I agree that a real tribe would have presented its own difficulties, but at least they would be difficulties about something real - real problems involving real people and real history. And if TPTB did decent research, and God knows there's lots of research readily available on the civilizations of Mesoamerica in addition to actual English-speaking representatives of at least some of those cultures available there on the spot in SoCal - it need not even have been that big of an issue.
Instead what we got was the NeverneverLand Tribe. It's just silly.
Look at it this way,
Destro: Surely the intentions of TPTB were to give a little diversity to the crew of Voyager. Well, what's a better way to represent diversity? Representing a real culture or representing a fake one?
But as I mentioned earlier, a fake one need not have been that bad, if some trouble had been taken with it. It wouldn't have been as valuable as a real culture, IMO, but it could have been a lot better than what we got.
I really don't get the charges of discrimination here. Were Chakotay and the so called "Rubber Tree People" portrayed as noble and honorable beings? Yes they were. Isn't that what is important?
Well, sort of but not really. A positive stereotype is better than a negative stereotype, but what's best is no stereotype at all. And I would add that although the Rubber Tree People were presented as noble and honorable, they were also presented as being unable to develop their own culture without help from an outsider. It's a very patronizing idea - and one, I might add, that's been popular far too many times here in the real world.

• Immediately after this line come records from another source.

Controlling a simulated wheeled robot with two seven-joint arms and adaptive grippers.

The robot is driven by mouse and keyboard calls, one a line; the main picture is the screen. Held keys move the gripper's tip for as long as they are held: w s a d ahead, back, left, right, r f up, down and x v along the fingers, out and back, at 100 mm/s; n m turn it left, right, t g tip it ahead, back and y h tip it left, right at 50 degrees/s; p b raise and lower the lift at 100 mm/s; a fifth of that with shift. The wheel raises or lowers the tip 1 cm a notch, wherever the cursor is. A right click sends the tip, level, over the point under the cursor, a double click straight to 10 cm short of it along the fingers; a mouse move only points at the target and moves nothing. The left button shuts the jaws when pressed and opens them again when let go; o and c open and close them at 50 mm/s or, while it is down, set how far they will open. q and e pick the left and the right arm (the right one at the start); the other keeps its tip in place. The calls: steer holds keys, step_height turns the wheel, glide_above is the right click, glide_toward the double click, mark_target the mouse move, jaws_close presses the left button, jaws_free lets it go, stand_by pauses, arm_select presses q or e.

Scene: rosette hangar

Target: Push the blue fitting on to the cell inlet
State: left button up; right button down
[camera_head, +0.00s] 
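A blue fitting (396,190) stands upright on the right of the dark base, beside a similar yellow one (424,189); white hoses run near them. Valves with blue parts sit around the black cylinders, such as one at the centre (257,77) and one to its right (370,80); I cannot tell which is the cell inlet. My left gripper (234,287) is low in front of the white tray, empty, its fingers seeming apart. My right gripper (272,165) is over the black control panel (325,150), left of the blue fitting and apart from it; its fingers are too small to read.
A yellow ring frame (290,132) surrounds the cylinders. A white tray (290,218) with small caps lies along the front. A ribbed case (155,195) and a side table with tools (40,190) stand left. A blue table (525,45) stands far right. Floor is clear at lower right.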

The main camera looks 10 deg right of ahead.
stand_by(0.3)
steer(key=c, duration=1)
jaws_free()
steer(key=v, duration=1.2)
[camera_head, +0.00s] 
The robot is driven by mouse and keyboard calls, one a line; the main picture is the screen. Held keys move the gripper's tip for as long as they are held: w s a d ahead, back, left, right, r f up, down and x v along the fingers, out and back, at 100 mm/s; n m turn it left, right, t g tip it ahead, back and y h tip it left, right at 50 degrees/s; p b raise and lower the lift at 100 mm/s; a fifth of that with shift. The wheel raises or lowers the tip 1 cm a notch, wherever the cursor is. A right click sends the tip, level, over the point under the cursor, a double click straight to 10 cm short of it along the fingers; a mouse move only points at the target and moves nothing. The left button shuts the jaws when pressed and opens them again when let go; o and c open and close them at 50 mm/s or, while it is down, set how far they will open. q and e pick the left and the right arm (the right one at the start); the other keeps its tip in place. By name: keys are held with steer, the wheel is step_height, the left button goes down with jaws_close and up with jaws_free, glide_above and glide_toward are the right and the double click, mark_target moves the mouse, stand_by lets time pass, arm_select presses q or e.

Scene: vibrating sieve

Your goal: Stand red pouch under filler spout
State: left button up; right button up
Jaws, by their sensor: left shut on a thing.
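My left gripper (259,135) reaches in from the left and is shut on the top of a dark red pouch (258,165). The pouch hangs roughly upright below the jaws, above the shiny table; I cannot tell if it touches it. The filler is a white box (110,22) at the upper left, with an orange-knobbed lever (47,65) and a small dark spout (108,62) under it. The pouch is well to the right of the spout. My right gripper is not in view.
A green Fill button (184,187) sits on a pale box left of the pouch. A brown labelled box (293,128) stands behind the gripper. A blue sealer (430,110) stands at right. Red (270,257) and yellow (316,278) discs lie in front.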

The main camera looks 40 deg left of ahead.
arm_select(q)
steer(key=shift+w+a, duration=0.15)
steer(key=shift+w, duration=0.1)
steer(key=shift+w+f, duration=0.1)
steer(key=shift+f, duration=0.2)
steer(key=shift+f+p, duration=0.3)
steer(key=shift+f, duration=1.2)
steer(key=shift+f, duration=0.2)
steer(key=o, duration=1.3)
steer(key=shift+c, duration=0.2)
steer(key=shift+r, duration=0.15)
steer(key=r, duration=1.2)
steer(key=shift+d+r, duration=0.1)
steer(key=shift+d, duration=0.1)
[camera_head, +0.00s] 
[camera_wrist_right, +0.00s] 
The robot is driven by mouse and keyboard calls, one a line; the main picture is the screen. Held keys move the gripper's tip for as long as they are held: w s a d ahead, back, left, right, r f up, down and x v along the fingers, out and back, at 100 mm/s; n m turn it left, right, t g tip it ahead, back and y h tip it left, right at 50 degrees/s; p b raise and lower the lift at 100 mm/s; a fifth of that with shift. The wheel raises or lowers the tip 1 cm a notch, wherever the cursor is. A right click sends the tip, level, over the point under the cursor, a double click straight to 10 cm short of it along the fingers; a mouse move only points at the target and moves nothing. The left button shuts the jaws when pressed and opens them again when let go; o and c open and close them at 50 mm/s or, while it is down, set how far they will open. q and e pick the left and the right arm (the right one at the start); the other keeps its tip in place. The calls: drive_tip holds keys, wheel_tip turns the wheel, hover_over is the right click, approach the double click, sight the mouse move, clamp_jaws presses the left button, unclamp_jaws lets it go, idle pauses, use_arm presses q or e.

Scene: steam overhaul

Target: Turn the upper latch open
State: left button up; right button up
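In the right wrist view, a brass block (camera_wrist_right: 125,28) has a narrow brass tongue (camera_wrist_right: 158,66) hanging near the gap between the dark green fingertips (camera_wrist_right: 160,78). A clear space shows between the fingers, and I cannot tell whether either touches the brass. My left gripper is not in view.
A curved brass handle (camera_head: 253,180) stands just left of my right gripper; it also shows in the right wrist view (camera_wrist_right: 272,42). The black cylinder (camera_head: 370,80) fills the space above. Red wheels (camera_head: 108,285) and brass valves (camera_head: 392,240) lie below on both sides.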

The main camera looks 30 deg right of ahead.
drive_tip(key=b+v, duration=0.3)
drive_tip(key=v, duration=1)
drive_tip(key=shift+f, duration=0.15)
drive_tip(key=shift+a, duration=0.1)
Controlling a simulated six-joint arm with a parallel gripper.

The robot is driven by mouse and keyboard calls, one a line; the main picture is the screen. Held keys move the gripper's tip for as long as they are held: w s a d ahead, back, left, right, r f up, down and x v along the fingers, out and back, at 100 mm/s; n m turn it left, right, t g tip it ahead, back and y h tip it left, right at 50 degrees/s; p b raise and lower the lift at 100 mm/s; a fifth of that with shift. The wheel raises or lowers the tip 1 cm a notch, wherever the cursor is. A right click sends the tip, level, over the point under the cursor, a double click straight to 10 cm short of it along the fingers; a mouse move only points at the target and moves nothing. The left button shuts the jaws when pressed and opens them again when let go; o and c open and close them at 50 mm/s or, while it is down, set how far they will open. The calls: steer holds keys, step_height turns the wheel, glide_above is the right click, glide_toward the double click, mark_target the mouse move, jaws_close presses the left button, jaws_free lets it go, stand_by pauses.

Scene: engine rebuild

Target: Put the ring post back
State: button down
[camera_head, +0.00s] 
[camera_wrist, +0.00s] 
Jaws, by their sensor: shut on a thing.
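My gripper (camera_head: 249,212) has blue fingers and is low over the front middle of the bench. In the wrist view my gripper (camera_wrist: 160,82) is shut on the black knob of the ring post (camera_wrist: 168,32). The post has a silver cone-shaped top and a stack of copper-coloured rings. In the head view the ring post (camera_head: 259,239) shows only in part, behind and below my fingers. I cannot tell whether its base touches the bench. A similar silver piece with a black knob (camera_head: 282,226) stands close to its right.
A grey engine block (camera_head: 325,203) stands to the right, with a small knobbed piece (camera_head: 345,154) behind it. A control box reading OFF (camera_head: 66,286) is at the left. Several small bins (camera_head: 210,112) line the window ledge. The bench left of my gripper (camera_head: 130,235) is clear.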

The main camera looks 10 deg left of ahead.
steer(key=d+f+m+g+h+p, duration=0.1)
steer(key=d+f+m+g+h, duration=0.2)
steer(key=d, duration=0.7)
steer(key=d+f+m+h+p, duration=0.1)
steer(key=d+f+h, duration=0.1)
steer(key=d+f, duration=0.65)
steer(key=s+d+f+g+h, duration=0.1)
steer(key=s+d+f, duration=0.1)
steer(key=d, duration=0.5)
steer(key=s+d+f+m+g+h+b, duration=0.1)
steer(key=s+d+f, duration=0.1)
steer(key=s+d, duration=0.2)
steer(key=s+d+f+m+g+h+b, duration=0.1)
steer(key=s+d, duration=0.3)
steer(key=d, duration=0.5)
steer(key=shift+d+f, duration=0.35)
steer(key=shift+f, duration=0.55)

I expect modern-day Egyptians (those who don't find it screamingly funny, that is) aren't all that wild about the "theory" that aliens built the pyramids, and I know for a fact that modern Pueblo Indians truly loathe the once-common theory that the builders of the magnificent cliff dwellings of the Southwestern U.S. just "mysteriously disappeared." They didn't disappear - they quit building cliff dwellings and moved away from that area, but they eventually became the Pueblo Indians, who are still around today and whose direct descent from the builders of the cliff dwellings is (as far as I know) undisputed. But apparently early archeologists just didn't find the modern-day pueblos as impressive as the cliff dwellings and so they came up with this "mysterious disappearance" thing. That's also pretty darn patronizing, if you ask me.